News of Sunday's horrendous nightclub fire in a Brazilian college town, in which at least 233 people died, has a special meaning to victims of one of the worst tragedies in U.S. history: The 2003 fire at the Station nightclub in West Warwick, R.I.
In circumstances similar to the Brazil fire, pyrotechnics used as a stage prop by the rock band Great White set ablaze soundproofing foam on the venue's walls and ceiling. The quickly spreading smoke and fire killed 100 people and injured 200 more. It was the fourth-deadliest nightclub fire in U.S. history.
An official with the West Warwick Fire Department who had inspected the Station several times prior to the fire told a grand jury he had missed the flammable polyurethane foam that had been installed as soundproofing, according to the Providence Journal. Denis Larocque had also raised the legal limit for the club's capacity, which on the night of the fire was over-crowded.
In 2006 owners Jeffrey and Michael Derderian (who installed the polyurethane foam) and Daniel Biechele (tour manager of the band Great White who set off the pyrotechnics) were convicted on 100 counts of involuntary manslaughter.
In the aftermath of the Station fire, state officials in Rhode and Massachusetts enacted new laws and code changes, including automatic sprinkler requirements (there were none in the Station), mandatory smoke and carbon monoxide detectors, improved means of egress, and a ban on stage pyrotechnics in most (smaller) spaces. Federal and international agencies have also revised building and fire codes.
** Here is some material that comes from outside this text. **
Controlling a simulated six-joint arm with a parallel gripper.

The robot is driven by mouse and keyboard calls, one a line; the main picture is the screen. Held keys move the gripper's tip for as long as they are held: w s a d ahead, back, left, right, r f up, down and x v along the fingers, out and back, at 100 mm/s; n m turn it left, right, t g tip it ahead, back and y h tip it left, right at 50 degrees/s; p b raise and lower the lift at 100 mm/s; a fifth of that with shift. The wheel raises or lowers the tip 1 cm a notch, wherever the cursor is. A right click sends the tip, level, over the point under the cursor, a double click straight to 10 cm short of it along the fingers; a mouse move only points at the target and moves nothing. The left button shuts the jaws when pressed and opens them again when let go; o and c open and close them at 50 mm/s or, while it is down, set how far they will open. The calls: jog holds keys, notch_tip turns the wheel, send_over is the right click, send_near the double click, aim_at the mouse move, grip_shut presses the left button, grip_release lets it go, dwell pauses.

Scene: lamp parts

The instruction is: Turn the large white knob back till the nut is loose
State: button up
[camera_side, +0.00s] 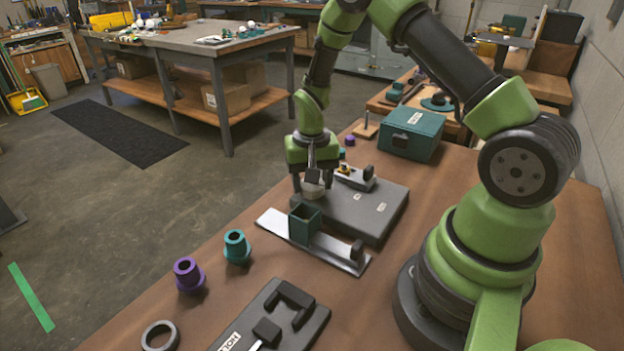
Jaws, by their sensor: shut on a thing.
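The large white knob (312,188) shows as a pale round part at the left side of the dark grey fixture plate (365,219). My gripper (313,182) points down over it, with its fingers shut on the knob. The fingers cover much of the knob. I cannot make out a nut, and I cannot tell how far the knob is turned.
A metal strip with a teal square holder (305,222) lies in front of the plate. Teal (237,247) and purple (188,275) collars, a grey ring (160,336) and a dark fixture (272,322) are nearer. A teal box (412,134) stands behind.

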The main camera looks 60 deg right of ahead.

Yet stage pyrotechnics have been implicated in other deadly nightclub fires since the Station disaster -- in Buenos Aires, Argentina in 2004 (at least 194 people died), and in Perm, Russia in December 2009 (152 dead).
David Kane, whose 18-year-old son Nicky O'Neil was the youngest victim of the Station fire, told CBS News that new laws aren't needed: "We need elected officials who did their job. The reason the Station fire happened was because a fire marshal ignored his responsibility, and overcrowded that club."
Kane said the shame is that we don't seem to learn from these tragedies.
"We think that mass murders or killings or accidents or fires happen someplace else, and that's terribly wrong," Kane said. "And until we realize that and really take it seriously nothing's going to change."
With news of 232 dead in the Brazil nightclub fire - which early indications suggest was caused by stage pyrotechnics, and exacerbated by non-working fire extinguishers and insufficient emergency exits - Kane saw the sad similarities to the 2003 Rhode Island blaze - and the need to strengthen enforcement.
"If that isn't enough to get people on board with this stuff, I don't know what is," he told CBS News. "Does the number have to be bigger?"